» **Given problem**
Copy every line, exactly and only, from the line containing "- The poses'" to the line containing "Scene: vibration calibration", both lines included.

» **Information provided**
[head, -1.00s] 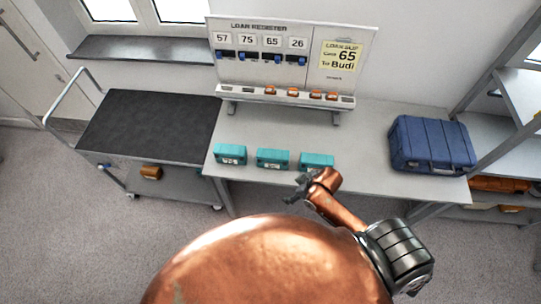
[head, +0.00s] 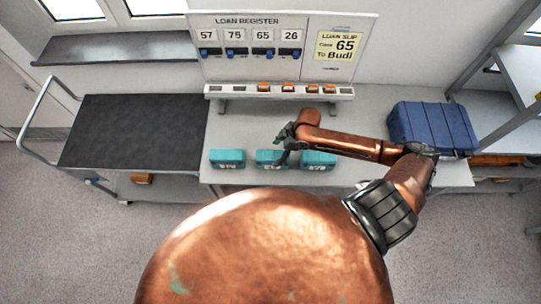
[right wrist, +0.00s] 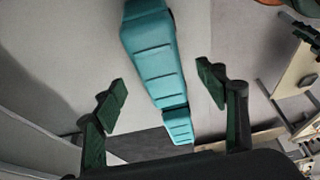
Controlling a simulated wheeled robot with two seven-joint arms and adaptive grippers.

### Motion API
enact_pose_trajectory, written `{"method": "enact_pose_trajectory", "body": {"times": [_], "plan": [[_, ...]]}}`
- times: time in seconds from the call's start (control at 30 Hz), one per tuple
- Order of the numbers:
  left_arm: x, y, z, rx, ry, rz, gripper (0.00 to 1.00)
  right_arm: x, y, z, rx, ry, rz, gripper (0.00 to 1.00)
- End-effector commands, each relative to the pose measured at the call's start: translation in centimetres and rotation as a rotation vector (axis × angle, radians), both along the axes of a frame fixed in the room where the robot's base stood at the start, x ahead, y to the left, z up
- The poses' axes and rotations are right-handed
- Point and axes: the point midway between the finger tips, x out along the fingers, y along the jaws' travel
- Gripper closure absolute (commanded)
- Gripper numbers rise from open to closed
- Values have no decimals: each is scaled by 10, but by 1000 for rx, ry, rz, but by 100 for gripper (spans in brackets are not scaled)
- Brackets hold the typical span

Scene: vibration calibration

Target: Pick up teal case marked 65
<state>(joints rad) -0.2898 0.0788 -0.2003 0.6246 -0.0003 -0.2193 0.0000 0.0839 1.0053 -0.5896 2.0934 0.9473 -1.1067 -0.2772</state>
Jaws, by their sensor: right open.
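Three teal cases stand in a row along the table's front: a left case (head: 227,159), a middle case (head: 267,160) and a right case (head: 318,161). Their markings are too small for me to read surely. My right gripper (head: 283,146) is open and empty, above and partly in front of the middle case. In the right wrist view a large teal case (right wrist: 158,55) lies between and beyond the open fingers (right wrist: 168,90), with another teal case (right wrist: 179,127) below it. My left gripper is not in view.
A loan register board (head: 250,65) stands at the table's back, with a yellow slip (head: 338,45) reading case 65, to Budi. A blue case (head: 432,127) sits at the right. A black-topped cart (head: 130,130) adjoins the table's left.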

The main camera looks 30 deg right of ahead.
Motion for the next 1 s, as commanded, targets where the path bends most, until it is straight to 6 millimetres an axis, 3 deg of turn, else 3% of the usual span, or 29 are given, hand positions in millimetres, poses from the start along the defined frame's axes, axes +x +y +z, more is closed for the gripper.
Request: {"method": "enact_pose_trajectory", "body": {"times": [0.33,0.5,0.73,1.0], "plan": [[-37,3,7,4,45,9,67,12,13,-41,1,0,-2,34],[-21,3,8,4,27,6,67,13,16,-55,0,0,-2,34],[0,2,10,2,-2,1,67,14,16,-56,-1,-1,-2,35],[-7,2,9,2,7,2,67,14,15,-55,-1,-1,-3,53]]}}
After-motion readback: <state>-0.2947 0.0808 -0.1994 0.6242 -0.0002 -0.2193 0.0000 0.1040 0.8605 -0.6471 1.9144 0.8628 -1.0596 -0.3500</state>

» **Result for this task**
- The poses' axes and rotations are right-handed
- Point and axes: the point midway between the finger tips, x out along the fingers, y along the jaws' travel
- Gripper closure absolute (commanded)
- Gripper numbers rise from open to closed
- Values have no decimals: each is scaled by 10, but by 1000 for rx, ry, rz, but by 100 for gripper (spans in brackets are not scaled)
- Brackets hold the typical span

Scene: vibration calibration

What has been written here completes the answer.